La negativa que recibió George Orwell por Rebelión en la granja —“Es imposible vender historias de animales en Estados Unidos”— parece sacada de una novela de John Irving. (Tal vez ustedes recuerden El mundo según Garp: allí, un tal T. S. Garp, escritor en los inicios de su carrera, envía un cuento a una revista y recibe una respuesta desoladora: resulta que su escrito es “poco interesante y no dice nada nuevo en cuanto a la forma o al lenguaje”. Quince años después, Garp se ha convertido en un escritor famoso y recibe otra carta de aquella revista —el contenido era muy elogioso— preguntándole si tendría algún cuento para ellos. Pero nuestro Garp es vengativo, no olvida, “tenía una memoria privilegiada y la indignación de un tejón”, según Irving; devuelve la carta original con una nota suya: “Me interesa poco su revista y sigo sin hacer nada nuevo con respecto al lenguaje o a la forma.
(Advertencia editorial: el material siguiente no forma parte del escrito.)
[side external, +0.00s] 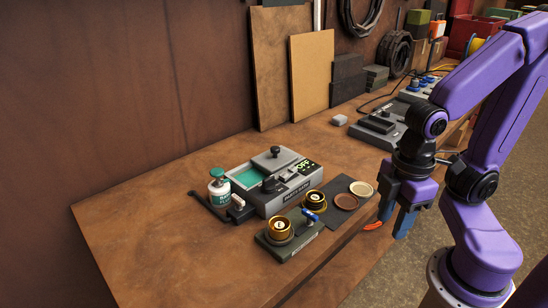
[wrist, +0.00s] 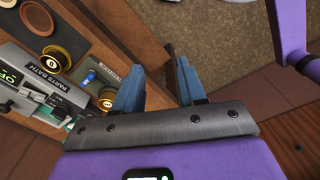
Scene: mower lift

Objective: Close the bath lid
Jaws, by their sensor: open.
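The parts bath (side external: 290,200) is a grey box on the bench, with its printed label on the front; part of it also shows at the left of the wrist view (wrist: 48,88). A grey lid plate (side external: 276,160) with a black knob lies over the back right of its top. Teal liquid (side external: 241,176) is exposed at the left of the lid. My gripper (side external: 395,214) is open and empty. It hangs beyond the bench's front edge, well to the right of the bath and apart from it. Its blue fingers (wrist: 158,76) are spread in the wrist view.
Brass-coloured round pieces (side external: 279,229) and a blue-handled item (side external: 310,215) stand in front of the bath. A dark mat (side external: 341,188) carries round dishes. A small teal-topped bottle (side external: 219,186) stands left of the bath. Boards (side external: 312,75) lean on the wall behind. The bench's left end is clear.

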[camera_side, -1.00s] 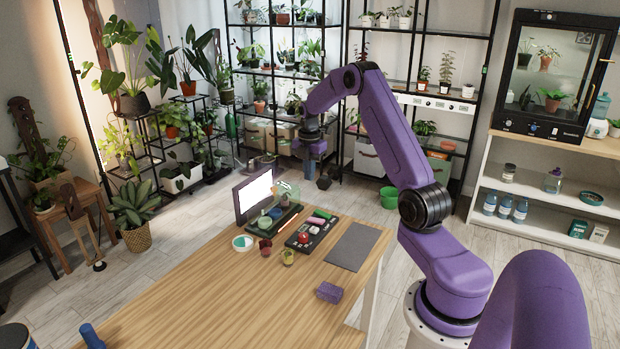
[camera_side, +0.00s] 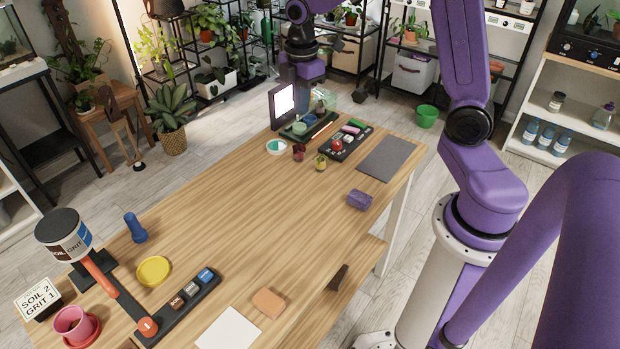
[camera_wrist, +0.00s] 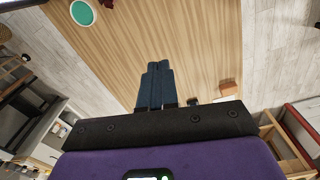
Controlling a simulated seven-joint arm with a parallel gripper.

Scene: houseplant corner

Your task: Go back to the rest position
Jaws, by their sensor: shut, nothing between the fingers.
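My purple arm hangs over the far end of the wooden table (camera_side: 215,215) in the side view. My gripper (camera_side: 309,84) is small there, above and just right of the upright screen, and its fingertips are hard to make out. In the wrist view my gripper (camera_wrist: 153,68) has its two dark blue fingers together with nothing between them. They stand clear in front of the table top. No marked rest position shows in either view.
Near my gripper stand the screen (camera_side: 283,103), a black tray with a red item (camera_side: 336,144), and a white-and-teal dish (camera_side: 276,146). A grey mat (camera_side: 386,158) and purple block (camera_side: 359,199) lie to the right. The table's middle is clear. Plant shelves stand behind.

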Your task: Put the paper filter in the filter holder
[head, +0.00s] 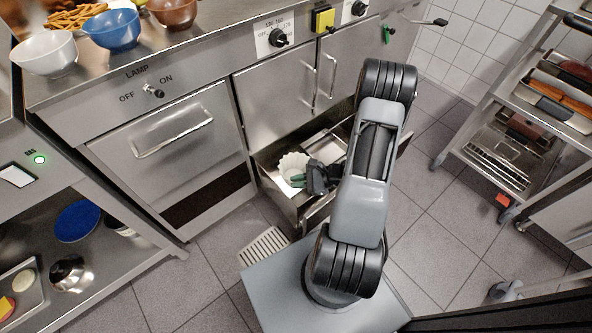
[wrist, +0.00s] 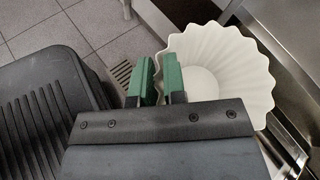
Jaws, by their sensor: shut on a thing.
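The paper filter (head: 293,163) is a white, fluted cup. In the wrist view the paper filter (wrist: 235,65) opens toward the camera, right of the green fingers. My gripper (head: 299,181) is shut on the filter's left rim; in the wrist view the gripper's fingertips (wrist: 159,74) pinch it. In the head view the filter shows over or inside an open metal drawer (head: 271,181) below the counter; I cannot tell whether it touches the drawer's bottom. This drawer looks like the filter holder. My arm hides part of its right side.
Cabinet doors (head: 265,98) stand behind the drawer. A floor grate (head: 264,248) lies in front of it. Bowls (head: 112,30) stand on the counter at upper left. A rack with trays (head: 510,140) is at right. Tiled floor (head: 450,215) is free between rack and arm.

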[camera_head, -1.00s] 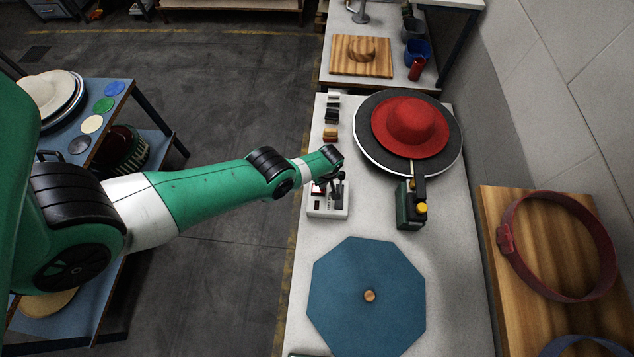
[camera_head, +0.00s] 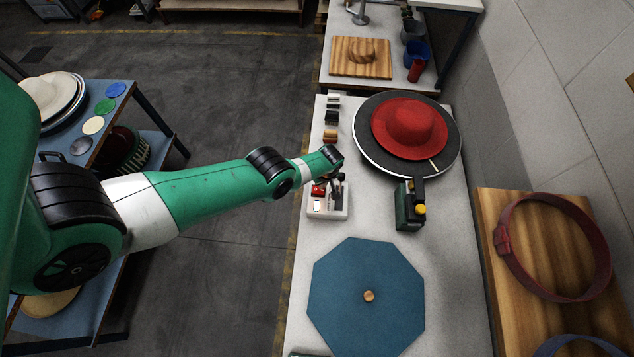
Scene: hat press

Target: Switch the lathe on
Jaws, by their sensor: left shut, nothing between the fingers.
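The lathe is a dark round turntable (camera_head: 450,135) with a pale rim, bearing a red brimmed hat (camera_head: 408,122). A short pale strip shows at the lower right of the hat's brim. A small white switch box (camera_head: 327,208) with a red part on its left stands on the bench in front of the lathe. My left gripper (camera_head: 338,187) is shut and empty, its dark fingers over the box's upper right part. They partly hide the controls, and I cannot tell whether they touch them. My right gripper is not in view.
A small green-black box with a yellow knob (camera_head: 410,206) stands just below the turntable. A blue octagonal piece (camera_head: 366,300) lies nearer on the bench. Small spools (camera_head: 331,117) line the left edge. A wooden board (camera_head: 545,255) with a dark red ring is at right.

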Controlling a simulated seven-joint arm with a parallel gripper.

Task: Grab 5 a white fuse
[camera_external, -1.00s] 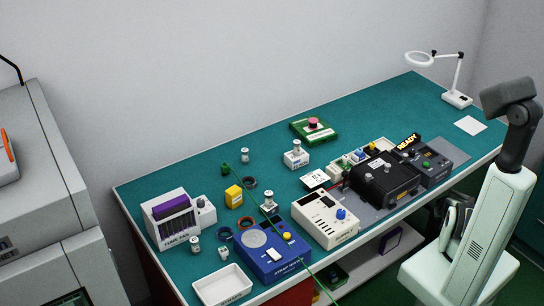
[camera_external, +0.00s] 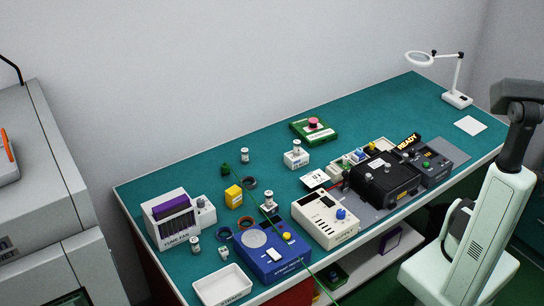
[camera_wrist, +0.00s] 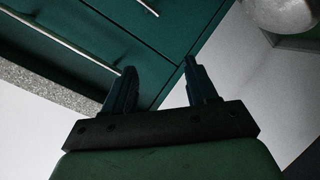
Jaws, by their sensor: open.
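Several small white-and-grey cylinders that look like fuses stand on the green bench in the external view. One stands alone at the back left (camera_external: 245,155), one is by the blue tester (camera_external: 269,199), and one stands at the front left (camera_external: 195,244). A smaller white piece (camera_external: 224,252) is beside that one. Another cylinder (camera_external: 296,147) stands on a white block. Which of them the task means, I cannot tell. In the wrist view my gripper (camera_wrist: 160,66) is open and empty, far from the cylinders, with dark green panels beyond its fingers.
The blue tester (camera_external: 270,252), a white tray (camera_external: 222,287), a cream meter (camera_external: 325,219) and a black unit (camera_external: 386,180) crowd the bench front. A lamp (camera_external: 457,98) stands at the far right. A thin green line crosses the front. The back strip of the bench is mostly clear.

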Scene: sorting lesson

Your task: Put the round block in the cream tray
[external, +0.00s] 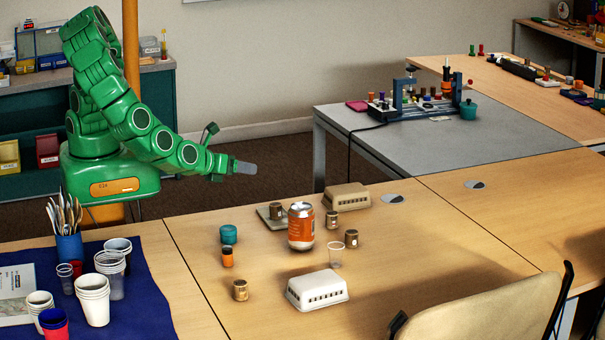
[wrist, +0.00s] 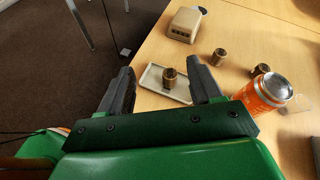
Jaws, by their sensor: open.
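The small pale cream tray (external: 273,226) lies flat near the table's far edge, left of the orange can. It also shows in the wrist view (wrist: 151,78) beyond my fingers. A brown round block (external: 276,211) stands upright in it, and it shows in the wrist view (wrist: 169,78) too. Similar brown round pieces stand on the table: one right of the can (external: 332,219), one farther right (external: 351,239) and one at the front left (external: 240,290). I cannot tell which is meant. My gripper (external: 245,167) is open and empty, raised above the table's far edge.
The orange can (external: 301,228) stands close to the tray. A clear cup (external: 336,256), a teal round piece (external: 228,234), a small orange pot (external: 227,258) and two upturned cream boxes (external: 347,197) (external: 317,290) stand around.

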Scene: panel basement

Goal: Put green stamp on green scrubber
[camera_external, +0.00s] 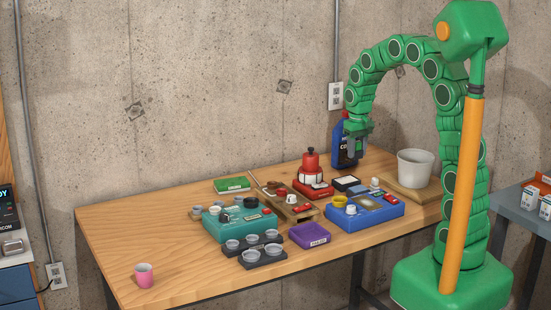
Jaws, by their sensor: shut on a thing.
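My gripper (356,148) points down above the back right of the wooden table, in front of a dark blue bottle (345,132). It is shut on a small thing, but I cannot make out what that is. A flat green block (231,184) with pale markings lies near the back of the table, left of the middle. It may be the green scrubber, and its top looks bare. It is well to the left of my gripper and apart from it. I cannot pick out the green stamp for sure.
A teal device (238,227), a wooden rack (297,213), a red-topped appliance (312,188), a blue device (365,213), a purple box (309,236) and a dark cup tray (262,260) crowd the middle. A white pot (415,168) stands right. A pink mug (144,275) stands front left.

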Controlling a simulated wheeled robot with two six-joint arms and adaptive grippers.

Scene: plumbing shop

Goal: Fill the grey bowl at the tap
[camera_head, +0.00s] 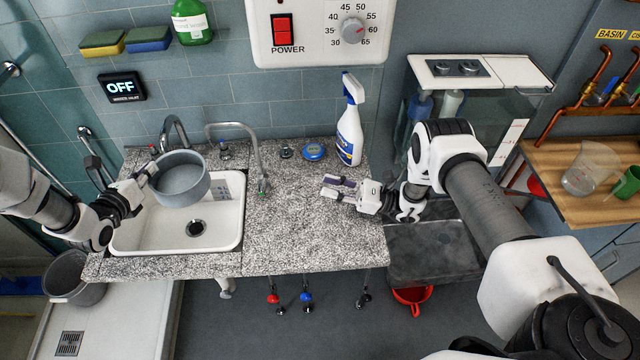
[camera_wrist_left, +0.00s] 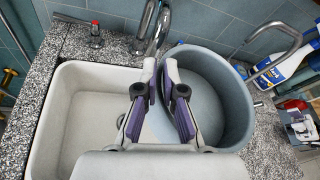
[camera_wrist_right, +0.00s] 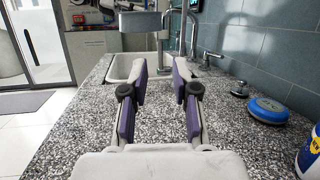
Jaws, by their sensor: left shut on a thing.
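The grey bowl (camera_head: 181,184) is held above the white sink basin (camera_head: 135,238), near the back. My left gripper (camera_head: 150,170) is shut on the bowl's left rim, with one finger inside and one outside in the left wrist view (camera_wrist_left: 172,95). I see no water in the bowl. A thinner chrome spout (camera_head: 258,150) stands to the right. My right gripper (camera_head: 330,188) is open and empty over the granite counter (camera_head: 290,235).
A spray bottle (camera_head: 349,125) and a blue round tin (camera_head: 314,151) stand at the counter's back. A wall display (camera_head: 122,86) reads OFF. A panel (camera_head: 318,30) has a red power switch and a dial. The middle of the counter is clear.

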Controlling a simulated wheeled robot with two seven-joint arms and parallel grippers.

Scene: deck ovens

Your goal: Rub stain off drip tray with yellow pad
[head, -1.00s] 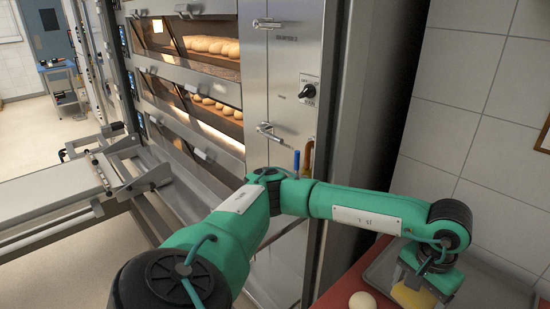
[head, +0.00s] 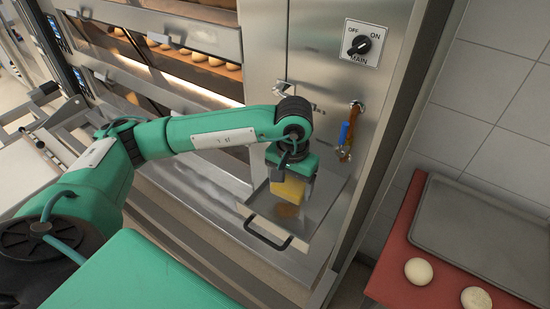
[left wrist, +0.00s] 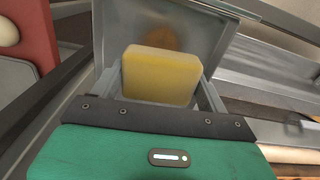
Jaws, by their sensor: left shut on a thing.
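My left gripper (head: 289,180) is shut on the yellow pad (head: 287,193), over the drip tray at the foot of the steel oven panel. The pad also shows between the fingers in the left wrist view (left wrist: 160,75). The drip tray (head: 325,190) is a shallow metal tray with a dark handle at its front. A brown stain (head: 288,211) lies on the tray just below the pad; in the left wrist view it shows past the pad's far edge (left wrist: 163,37). I cannot tell whether the pad touches the tray. My right gripper is not in view.
A tap with a blue lever (head: 344,135) sticks out of the panel above the tray, close to the wrist. A red board (head: 392,268) with a grey tray (head: 480,232) and pale dough balls (head: 418,271) is at the right. Lit ovens with loaves stand at the back left.

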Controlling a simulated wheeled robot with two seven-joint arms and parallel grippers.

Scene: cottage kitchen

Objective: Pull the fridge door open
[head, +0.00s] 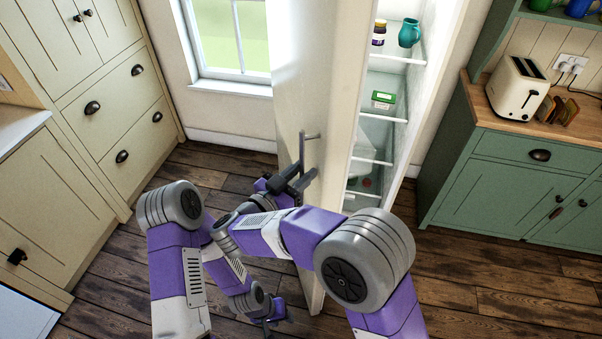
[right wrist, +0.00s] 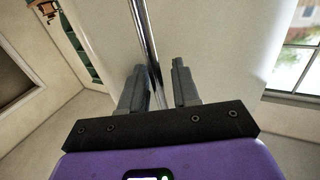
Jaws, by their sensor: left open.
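The white fridge door (head: 312,75) stands partly open, and the shelves inside the fridge show to its right. Its upright metal handle (head: 302,148) is on the door's face; it also shows as a bar in the right wrist view (right wrist: 146,40). My right gripper (head: 300,180) is at the handle. In the right wrist view my right gripper's fingers (right wrist: 160,88) stand on both sides of the bar, with a gap between the bar and the right finger. My left gripper (head: 272,322) is open and empty, low by the door's bottom edge, partly cut off by the picture's edge.
Inside the fridge are a dark jar (head: 379,33), a teal jug (head: 409,33) and a green box (head: 383,99). Cream cabinets (head: 112,105) stand at the left, a green cabinet (head: 500,195) with a toaster (head: 517,92) at the right. The wooden floor (head: 480,290) is clear.

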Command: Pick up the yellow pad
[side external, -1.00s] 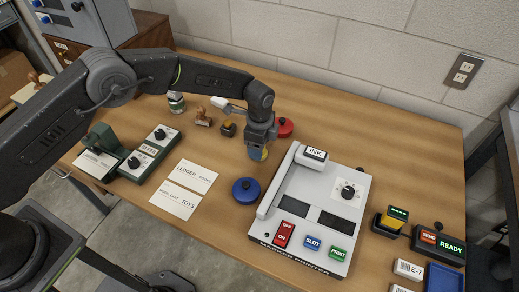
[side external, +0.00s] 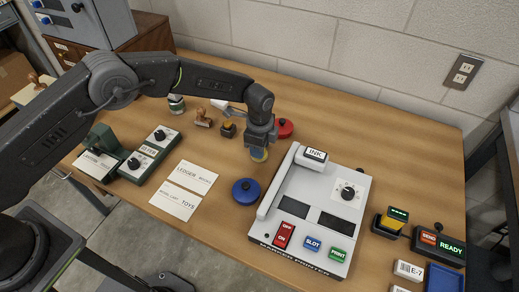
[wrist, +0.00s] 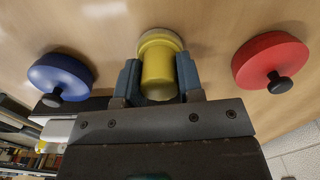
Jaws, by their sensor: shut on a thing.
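The yellow pad (wrist: 158,72) sits between the two fingers of my gripper (wrist: 160,82) in the wrist view, with a finger against each side. My gripper is shut on the pad. The pad is at or very near the wooden table; I cannot tell whether it touches.
A blue pad (side external: 246,191) and a red pad (side external: 285,128) stand on either side of my gripper. The grey ink printer (side external: 300,228) is close on the right. Two paper cards (side external: 176,200) lie at the left. The table (side external: 350,115) is clear toward the back right.

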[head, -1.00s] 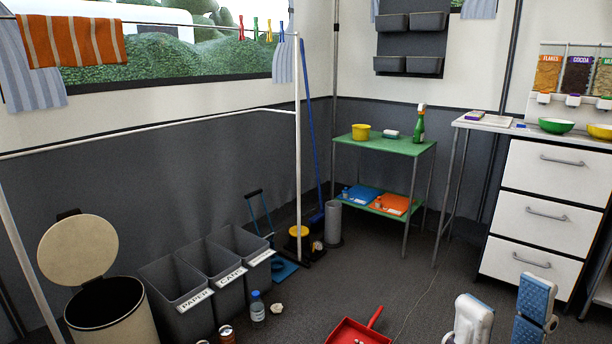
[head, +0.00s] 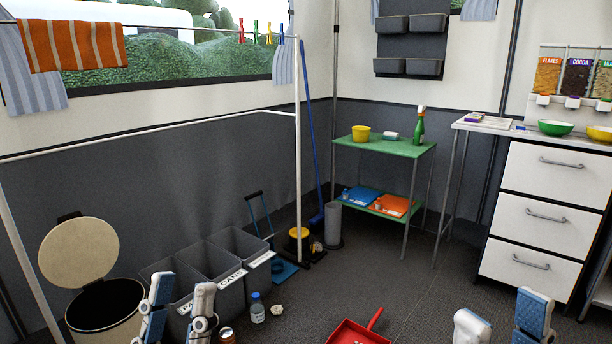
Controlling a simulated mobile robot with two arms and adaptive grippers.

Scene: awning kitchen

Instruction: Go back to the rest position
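My left gripper (head: 183,290) is at the bottom left of the head view, in front of the grey bins. Its two fingers point up and stand apart with nothing between them. My right gripper (head: 502,309) is at the bottom right, in front of the floor and the white drawer unit. Its fingers are also apart and empty. The lower parts of both grippers and the arms are cut off by the picture's bottom edge.
Grey bins (head: 237,252), an open bin with a cream lid (head: 78,250), a blue-capped bottle (head: 257,308) and a red dustpan (head: 352,334) are on the floor. A green shelf table (head: 385,146) and a white drawer unit (head: 545,215) stand behind. Floor between the grippers is partly clear.
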De cualquier manera, gracias por habérmelo pedido”).

Y para rematar, continuó explicando a la desatinada audiencia Kenneth Goldsmith, estaba el plantón de varias editoriales norteamericanas a su novela Day, resultado de la transcripción íntegra de un ejemplar de The New York Times.

Ver las cosas con claridad no tenía ningún mérito, se disculpó.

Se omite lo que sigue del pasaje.